Ruddlesden-Popper-type Nd2-xNi1-yCuyO4±δ layered oxides as candidate materials for MIEC-type ceramic membranes

Abstract Series of Nd2-xNi1-yCuyO4±δ Ruddlesden-Popper-type oxides is obtained by auto-combustion synthesis method and systematically characterized concerning phase composition, formation of solid state solution, crystal structure, oxygen content, as well as regarding transport properties and oxygen permeability when applied as mixed conducting ceramic membranes. The A-site deficiency x is discussed in terms of structural stability and its effect on the oxygen content, with ongoing modification of total electrical conductivity observed.

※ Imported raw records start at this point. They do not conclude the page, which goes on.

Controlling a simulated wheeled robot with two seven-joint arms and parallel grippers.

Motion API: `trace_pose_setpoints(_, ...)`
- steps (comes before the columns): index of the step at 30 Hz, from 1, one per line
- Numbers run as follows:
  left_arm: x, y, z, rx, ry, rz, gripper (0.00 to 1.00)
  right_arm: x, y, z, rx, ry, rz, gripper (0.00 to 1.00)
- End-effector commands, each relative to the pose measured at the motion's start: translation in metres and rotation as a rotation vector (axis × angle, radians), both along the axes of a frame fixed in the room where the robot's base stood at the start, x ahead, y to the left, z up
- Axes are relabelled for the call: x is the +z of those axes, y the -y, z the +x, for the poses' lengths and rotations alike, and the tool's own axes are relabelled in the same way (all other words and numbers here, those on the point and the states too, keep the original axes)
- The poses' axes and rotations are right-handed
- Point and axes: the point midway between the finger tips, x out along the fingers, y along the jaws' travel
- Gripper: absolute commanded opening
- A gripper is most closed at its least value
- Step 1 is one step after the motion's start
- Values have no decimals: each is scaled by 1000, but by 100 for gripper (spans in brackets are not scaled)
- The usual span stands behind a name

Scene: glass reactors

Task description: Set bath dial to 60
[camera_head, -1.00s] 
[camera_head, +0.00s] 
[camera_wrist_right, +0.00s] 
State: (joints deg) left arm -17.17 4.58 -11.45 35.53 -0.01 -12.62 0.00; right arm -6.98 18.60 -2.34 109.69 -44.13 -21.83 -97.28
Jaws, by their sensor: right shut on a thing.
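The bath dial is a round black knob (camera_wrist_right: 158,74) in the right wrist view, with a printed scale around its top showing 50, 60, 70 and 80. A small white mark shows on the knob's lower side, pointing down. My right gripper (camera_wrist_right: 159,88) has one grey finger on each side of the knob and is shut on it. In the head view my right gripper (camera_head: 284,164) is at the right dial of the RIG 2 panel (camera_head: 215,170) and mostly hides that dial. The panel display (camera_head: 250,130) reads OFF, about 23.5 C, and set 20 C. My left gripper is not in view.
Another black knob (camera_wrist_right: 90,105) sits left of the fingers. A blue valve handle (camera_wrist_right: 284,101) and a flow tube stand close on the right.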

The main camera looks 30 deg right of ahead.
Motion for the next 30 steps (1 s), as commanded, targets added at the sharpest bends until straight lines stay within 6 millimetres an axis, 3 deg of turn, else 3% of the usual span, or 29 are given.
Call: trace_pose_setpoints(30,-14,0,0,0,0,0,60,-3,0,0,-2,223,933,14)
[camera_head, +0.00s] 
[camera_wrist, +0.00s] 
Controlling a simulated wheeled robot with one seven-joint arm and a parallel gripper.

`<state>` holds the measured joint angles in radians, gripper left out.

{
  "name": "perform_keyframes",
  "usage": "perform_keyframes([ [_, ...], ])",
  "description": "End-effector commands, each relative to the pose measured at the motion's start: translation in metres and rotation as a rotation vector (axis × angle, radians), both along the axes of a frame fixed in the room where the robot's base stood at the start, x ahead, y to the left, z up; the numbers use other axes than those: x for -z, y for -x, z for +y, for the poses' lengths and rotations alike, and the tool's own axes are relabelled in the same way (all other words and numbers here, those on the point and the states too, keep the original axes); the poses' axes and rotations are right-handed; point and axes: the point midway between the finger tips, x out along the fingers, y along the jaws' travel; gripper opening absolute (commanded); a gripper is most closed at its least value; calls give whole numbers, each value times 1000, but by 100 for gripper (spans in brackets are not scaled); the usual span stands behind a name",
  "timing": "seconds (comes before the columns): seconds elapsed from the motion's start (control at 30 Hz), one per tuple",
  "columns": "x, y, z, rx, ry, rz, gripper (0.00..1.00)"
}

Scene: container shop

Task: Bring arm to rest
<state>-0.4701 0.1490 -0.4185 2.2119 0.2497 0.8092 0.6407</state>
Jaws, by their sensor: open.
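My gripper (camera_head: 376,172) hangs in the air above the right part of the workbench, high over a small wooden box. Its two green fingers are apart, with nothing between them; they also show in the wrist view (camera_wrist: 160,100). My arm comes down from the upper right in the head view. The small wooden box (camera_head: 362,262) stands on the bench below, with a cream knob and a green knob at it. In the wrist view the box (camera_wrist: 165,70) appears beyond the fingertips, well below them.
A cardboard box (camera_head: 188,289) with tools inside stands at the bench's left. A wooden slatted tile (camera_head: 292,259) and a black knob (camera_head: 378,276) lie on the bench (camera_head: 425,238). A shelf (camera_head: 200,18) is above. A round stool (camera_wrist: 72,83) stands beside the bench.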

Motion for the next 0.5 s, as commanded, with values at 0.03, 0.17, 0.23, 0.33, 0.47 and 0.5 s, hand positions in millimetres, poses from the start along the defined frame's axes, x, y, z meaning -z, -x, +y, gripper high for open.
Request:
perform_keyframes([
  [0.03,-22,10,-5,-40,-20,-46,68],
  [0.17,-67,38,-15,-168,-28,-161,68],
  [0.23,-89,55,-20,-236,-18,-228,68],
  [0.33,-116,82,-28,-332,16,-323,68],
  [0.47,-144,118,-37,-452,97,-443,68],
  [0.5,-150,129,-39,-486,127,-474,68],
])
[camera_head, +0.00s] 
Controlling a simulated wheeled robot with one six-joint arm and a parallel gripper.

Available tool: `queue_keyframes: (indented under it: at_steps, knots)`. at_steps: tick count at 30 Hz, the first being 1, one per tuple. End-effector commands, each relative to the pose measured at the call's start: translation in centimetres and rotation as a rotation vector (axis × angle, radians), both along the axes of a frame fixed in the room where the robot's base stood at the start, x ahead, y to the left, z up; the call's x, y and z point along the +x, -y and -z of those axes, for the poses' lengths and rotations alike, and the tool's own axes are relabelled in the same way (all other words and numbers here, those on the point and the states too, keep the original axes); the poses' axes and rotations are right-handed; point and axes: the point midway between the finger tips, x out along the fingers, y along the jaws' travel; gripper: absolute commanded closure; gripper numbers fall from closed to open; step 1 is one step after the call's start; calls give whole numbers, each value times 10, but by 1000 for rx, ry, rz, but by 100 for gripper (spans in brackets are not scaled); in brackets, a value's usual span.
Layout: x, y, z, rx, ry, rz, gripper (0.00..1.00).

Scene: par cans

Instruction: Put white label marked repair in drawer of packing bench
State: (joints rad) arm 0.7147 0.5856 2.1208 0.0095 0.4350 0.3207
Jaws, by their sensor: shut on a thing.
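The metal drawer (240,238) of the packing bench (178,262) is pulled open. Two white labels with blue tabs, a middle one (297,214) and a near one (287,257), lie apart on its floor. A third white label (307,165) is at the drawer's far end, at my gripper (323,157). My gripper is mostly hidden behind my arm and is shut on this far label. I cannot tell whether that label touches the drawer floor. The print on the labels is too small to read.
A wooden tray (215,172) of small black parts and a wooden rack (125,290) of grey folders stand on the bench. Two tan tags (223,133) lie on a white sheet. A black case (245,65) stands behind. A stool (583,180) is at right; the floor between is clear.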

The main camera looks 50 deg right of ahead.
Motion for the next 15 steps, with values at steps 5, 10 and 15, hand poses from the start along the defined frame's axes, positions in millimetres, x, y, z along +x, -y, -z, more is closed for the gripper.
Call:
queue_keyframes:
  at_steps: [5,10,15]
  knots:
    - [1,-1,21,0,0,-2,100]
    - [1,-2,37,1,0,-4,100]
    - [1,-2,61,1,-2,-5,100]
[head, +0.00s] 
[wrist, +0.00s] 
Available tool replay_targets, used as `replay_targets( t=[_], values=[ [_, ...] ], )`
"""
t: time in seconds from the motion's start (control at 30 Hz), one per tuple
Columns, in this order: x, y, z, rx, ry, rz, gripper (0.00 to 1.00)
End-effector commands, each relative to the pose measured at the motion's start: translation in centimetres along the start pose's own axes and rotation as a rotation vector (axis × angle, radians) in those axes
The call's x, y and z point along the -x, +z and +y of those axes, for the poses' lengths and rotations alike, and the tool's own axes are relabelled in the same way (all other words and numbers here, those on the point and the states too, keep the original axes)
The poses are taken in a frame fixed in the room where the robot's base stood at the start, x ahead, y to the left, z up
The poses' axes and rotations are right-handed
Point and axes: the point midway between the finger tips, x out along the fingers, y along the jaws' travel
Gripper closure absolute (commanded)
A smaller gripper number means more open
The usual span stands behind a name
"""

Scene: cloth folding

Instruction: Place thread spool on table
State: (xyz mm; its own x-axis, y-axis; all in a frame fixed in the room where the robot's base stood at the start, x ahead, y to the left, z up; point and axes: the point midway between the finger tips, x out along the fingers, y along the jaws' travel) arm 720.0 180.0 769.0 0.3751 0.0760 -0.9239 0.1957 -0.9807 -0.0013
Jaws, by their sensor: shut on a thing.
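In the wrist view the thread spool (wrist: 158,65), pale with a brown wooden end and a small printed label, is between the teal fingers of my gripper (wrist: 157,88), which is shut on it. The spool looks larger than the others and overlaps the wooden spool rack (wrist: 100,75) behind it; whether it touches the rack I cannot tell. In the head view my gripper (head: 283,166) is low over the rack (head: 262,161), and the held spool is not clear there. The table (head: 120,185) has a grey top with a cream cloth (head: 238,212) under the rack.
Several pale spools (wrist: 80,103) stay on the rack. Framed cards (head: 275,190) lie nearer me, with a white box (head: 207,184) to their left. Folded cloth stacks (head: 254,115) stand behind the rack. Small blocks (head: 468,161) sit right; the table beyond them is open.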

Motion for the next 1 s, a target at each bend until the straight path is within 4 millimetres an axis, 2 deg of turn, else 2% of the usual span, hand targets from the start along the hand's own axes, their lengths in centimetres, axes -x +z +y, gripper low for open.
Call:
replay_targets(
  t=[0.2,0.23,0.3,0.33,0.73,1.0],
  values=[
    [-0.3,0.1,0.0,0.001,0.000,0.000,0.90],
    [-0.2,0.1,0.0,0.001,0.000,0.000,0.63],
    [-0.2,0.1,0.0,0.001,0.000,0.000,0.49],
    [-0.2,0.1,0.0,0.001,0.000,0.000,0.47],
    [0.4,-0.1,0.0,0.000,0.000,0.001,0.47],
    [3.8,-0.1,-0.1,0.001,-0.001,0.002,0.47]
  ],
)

In selected Nd2-xNi0.75Cu0.25O4±δ oxides the dominating oxygen defects at high temperatures can be changed from oxygen interstitials to vacancies by the induced A-site deficiency, which affects bulk- and surface-related transport coefficients, as it is observed in electrical conductivity relaxation studies. The optimized Nd1.9Ni0.75Cu0.25O4±δ sinters having increased ionic conductivity, as well as fine, well-sintered microstructure allow to achieve one of the higher reported oxygen fluxes for CO2-stable Ruddlesden-Popper-based ceramic membranes (e.g. 0.49 mL cm-2 min-1 at ca. 880 °C for 1.05 mm thickness).